> **Short exercise**
Copy each line of the entries that contains the word "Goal".

Start Stored records

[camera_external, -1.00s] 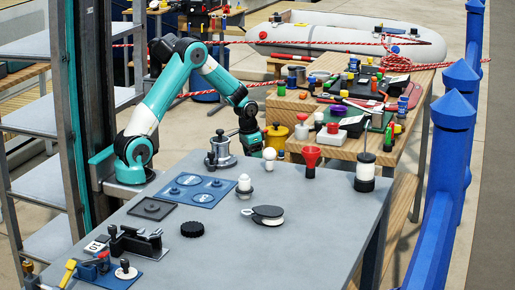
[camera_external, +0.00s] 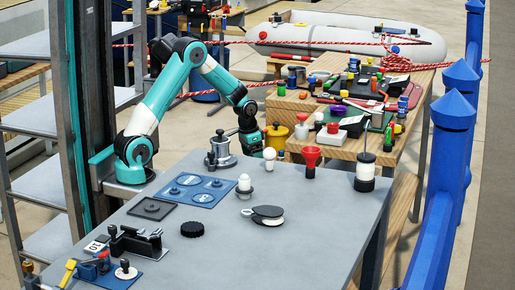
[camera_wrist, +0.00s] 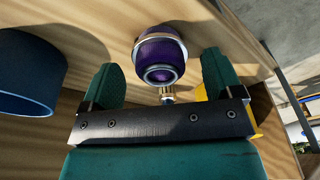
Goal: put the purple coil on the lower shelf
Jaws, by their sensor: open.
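The purple coil (camera_wrist: 160,52), a rounded purple thing with metal rims, shows in the wrist view against a pale wooden surface. It lies ahead of my gripper (camera_wrist: 162,80), in the gap between the two green fingers. The fingers are apart, and I cannot tell whether either touches it. In the external view my gripper (camera_external: 251,140) hangs low at the near left end of the wooden bench (camera_external: 290,106). A small purple item (camera_external: 333,128) shows on that bench; I cannot tell if it is the same thing. A shelf rack stands at the left, with a low shelf (camera_external: 48,242).
A blue cylinder (camera_wrist: 28,75) is left of the fingers in the wrist view. A yellow pot (camera_external: 275,136) stands close right of my gripper. The grey table (camera_external: 300,235) in front carries several fittings. A blue railing (camera_external: 445,170) runs along the right.

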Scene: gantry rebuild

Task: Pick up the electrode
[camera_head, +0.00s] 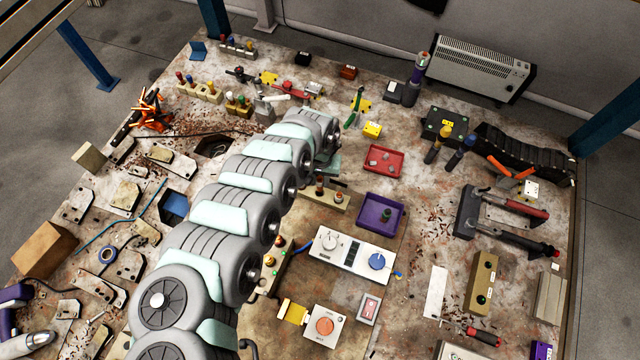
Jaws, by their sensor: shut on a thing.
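My grey and pale-teal arm runs from the bottom left up to the middle of the table. Its far end bends down near the upper middle, and my gripper's fingers are hidden behind the arm. What they hold cannot be seen. I cannot single out the electrode. A tan holder block (325,201) with upright copper-and-dark pegs stands just below the arm's end. Another tan block (268,284) with green and copper pegs is partly hidden beside the arm.
A red tray (384,162) and a purple tray (381,214) lie right of the arm's end. A white control box (352,255) with knobs stands below them. Clamps (505,225), a black cable chain (525,155) and a heater (478,68) are at the right. Metal plates crowd the left.

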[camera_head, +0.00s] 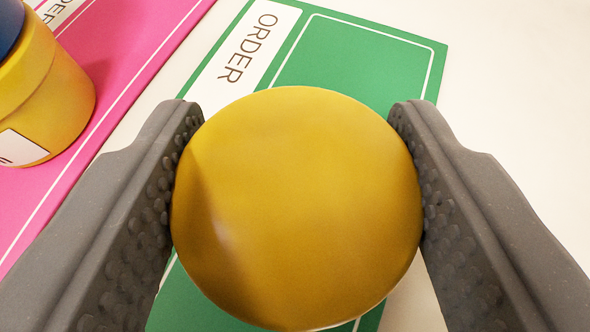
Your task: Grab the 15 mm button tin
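A round, plain yellow tin (297,205) fills the middle of the camera_head view, its smooth circular face toward the camera. No size marking shows on this face, so I cannot tell if it is the 15 mm tin. My gripper (298,190) has one grey, studded finger on each side of the tin. Both finger pads appear to touch its sides. The tin is over a green order mat (375,65); whether it rests on the mat or is lifted cannot be told.
A yellow container (55,105) with a blue top and a white label stands at the upper left on a pink order mat (125,55). The pale table surface (520,90) to the right is clear.

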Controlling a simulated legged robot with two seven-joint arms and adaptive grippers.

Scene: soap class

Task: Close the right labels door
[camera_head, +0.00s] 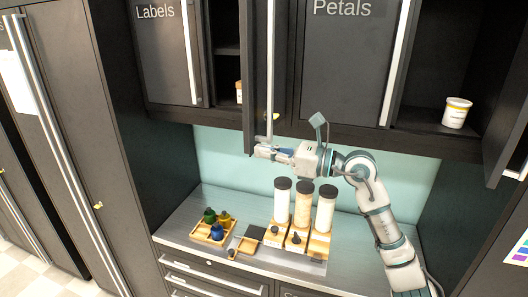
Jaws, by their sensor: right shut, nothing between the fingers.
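The Labels cabinet hangs at the upper left, and its left door (160,50) carries the word "Labels". The right labels door (257,70) stands open, swung out toward me and seen nearly edge-on. Its long pale handle (270,65) runs down its face. Dark shelves show in the gap between the two doors. My right gripper (264,151) is shut and empty at the lower end of this door, close to the handle's bottom. I cannot tell whether it touches the door. My left gripper is out of view.
The Petals door (342,60) is beside it; an open compartment at right holds a white jar (456,112). On the counter below stand three tall dispensers (303,205) with black lids and a wooden tray (197,236) of small bottles. A tall cabinet (60,130) fills the left.

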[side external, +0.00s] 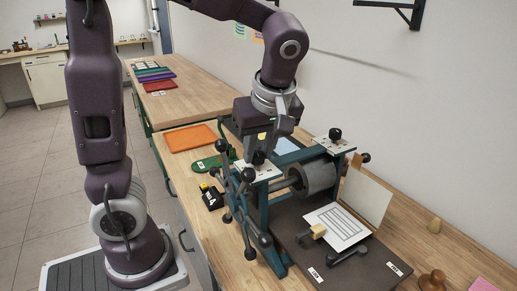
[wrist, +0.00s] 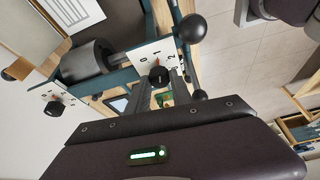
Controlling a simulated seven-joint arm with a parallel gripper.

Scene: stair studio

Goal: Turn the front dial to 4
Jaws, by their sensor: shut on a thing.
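The front dial is a black knob (wrist: 158,75) on a white numbered plate, on top of the press's near post. Its plate (side external: 266,172) shows in the side view, under my gripper (side external: 259,154). My gripper points down and is shut on the front dial. The back dial (side external: 335,134) sits apart on the far post and also shows in the wrist view (wrist: 54,108).
The press has a grey roller (side external: 318,177), a spoked black-knobbed wheel (side external: 247,210) close below my gripper, and a dark bed with a printed sheet (side external: 337,226). An orange tray (side external: 190,138) and a green tool (side external: 212,162) lie to the left. A wall stands behind.

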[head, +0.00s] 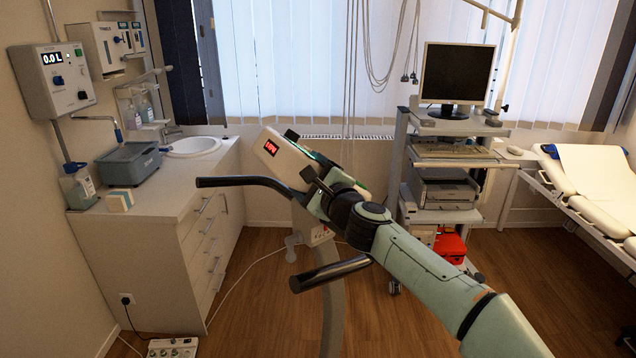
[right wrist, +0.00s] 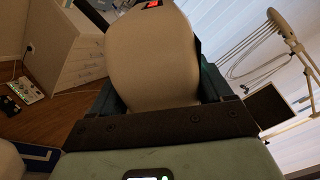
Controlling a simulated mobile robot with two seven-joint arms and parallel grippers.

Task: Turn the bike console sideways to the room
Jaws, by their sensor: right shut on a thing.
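The bike console (head: 277,160) is a cream box with a red lit display, tilted, on top of the bike's post in the middle of the head view. Its display faces left toward the viewer. My right gripper (head: 304,163) reaches in from the lower right and is shut on the console. In the right wrist view the rounded cream console (right wrist: 150,60) fills the space between the fingers, with a bit of red display at its top edge. My arm hides part of the console and post. My left gripper is not in view.
Black handlebars stick out left (head: 240,181) and below my arm (head: 330,274). A counter (head: 170,205) with a sink stands left. A monitor cart (head: 408,170) stands behind to the right, and a padded couch (head: 600,195) at far right. Wooden floor is open around the bike.

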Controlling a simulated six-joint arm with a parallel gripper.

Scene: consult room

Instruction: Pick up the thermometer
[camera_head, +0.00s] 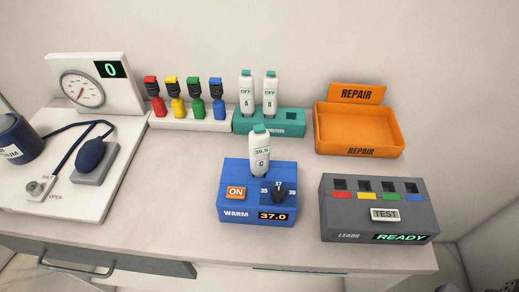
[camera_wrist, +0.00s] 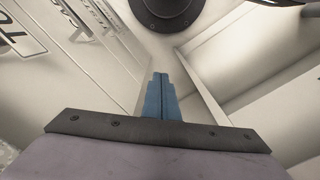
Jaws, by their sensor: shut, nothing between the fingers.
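Three white thermometers with teal caps show in the head view. Thermometer A (camera_head: 246,96) and thermometer B (camera_head: 269,96) stand upright in a teal holder (camera_head: 243,125), both reading OFF; the holder's right slot is empty. Thermometer C (camera_head: 259,162) stands upright in the blue WARM block (camera_head: 233,207) and appears to read 36.5. My gripper (camera_wrist: 160,76) shows only in the wrist view, its blue fingers shut together with nothing between them. No thermometer appears in that view, and my gripper is outside the head view.
The WARM block reads 37.0. A grey LEADS tester (camera_head: 345,215) showing READY stands right, below an empty orange REPAIR tray (camera_head: 319,143). A rack (camera_head: 190,124) of coloured leads and a gauge unit (camera_head: 122,84) stand left. Bare table lies around the WARM block.

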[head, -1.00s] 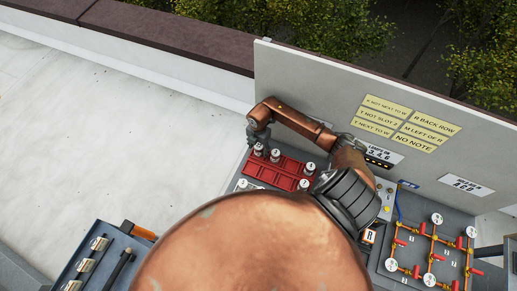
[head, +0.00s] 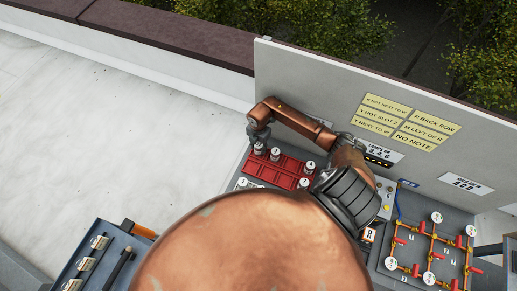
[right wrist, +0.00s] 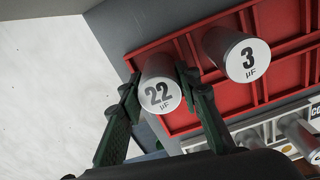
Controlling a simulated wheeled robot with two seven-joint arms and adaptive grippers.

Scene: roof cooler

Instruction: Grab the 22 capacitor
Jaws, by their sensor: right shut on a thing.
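The 22 capacitor (right wrist: 159,92) is a grey cylinder with a white end marked 22 µF. In the right wrist view it stands between the fingers of my right gripper (right wrist: 155,88), which is shut on it. In the head view my right gripper (head: 258,137) is at the back left corner of the red tray (head: 274,169), with the capacitor (head: 259,147) under it. The capacitor is still at the tray's corner; whether its base is clear of the tray is hard to tell. My left gripper is not in view.
The 3 µF capacitor (right wrist: 246,58) stands close beside in the red tray. Other capacitors (head: 309,165) stand at the tray's right side and in a light rack in front. A grey panel (head: 330,75) with yellow notes rises behind. Pipes with gauges (head: 431,250) are at right.

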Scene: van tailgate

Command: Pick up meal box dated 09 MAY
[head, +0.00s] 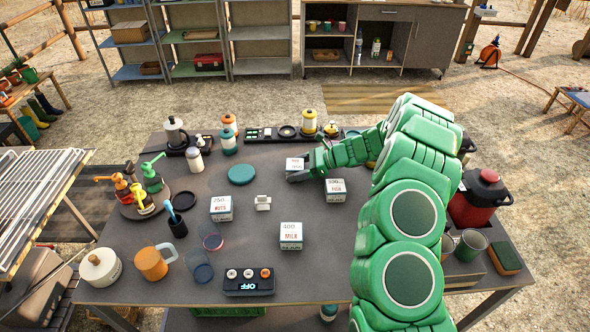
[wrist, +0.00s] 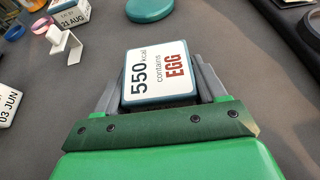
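A small white-topped, blue-edged meal box (head: 296,163) stands on the dark table. Its top reads "550 kcal contains EGG" in the wrist view (wrist: 158,72); no date shows on it. My gripper (wrist: 160,85) has one finger on each side of this box, with what look like narrow gaps. Other meal boxes are the NUTS box (head: 221,208), the MILK box (head: 291,235) and the FISH box (head: 335,190). In the wrist view one box (wrist: 70,14) shows 21 AUG and another (wrist: 8,102) shows 03 JUN. I see no 09 MAY.
A teal disc (head: 241,174) and a small white item (head: 262,203) lie left of my gripper. A dark tray (head: 285,133) with jars is behind. A red jug (head: 481,197) stands at the right. The table's middle has some bare room between boxes.

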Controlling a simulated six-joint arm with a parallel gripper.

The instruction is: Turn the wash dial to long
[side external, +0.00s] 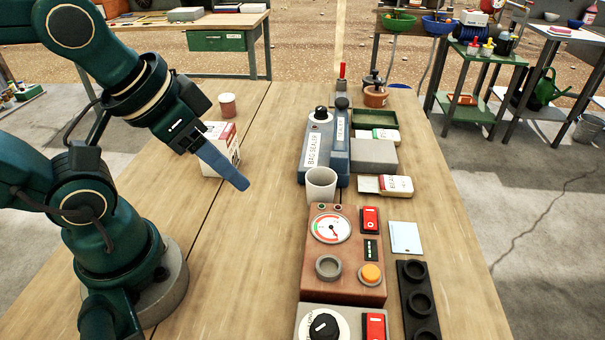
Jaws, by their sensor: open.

End Stored records

> **Completed exercise**
Goal: put the purple coil on the lower shelf
Goal: Turn the front dial to 4

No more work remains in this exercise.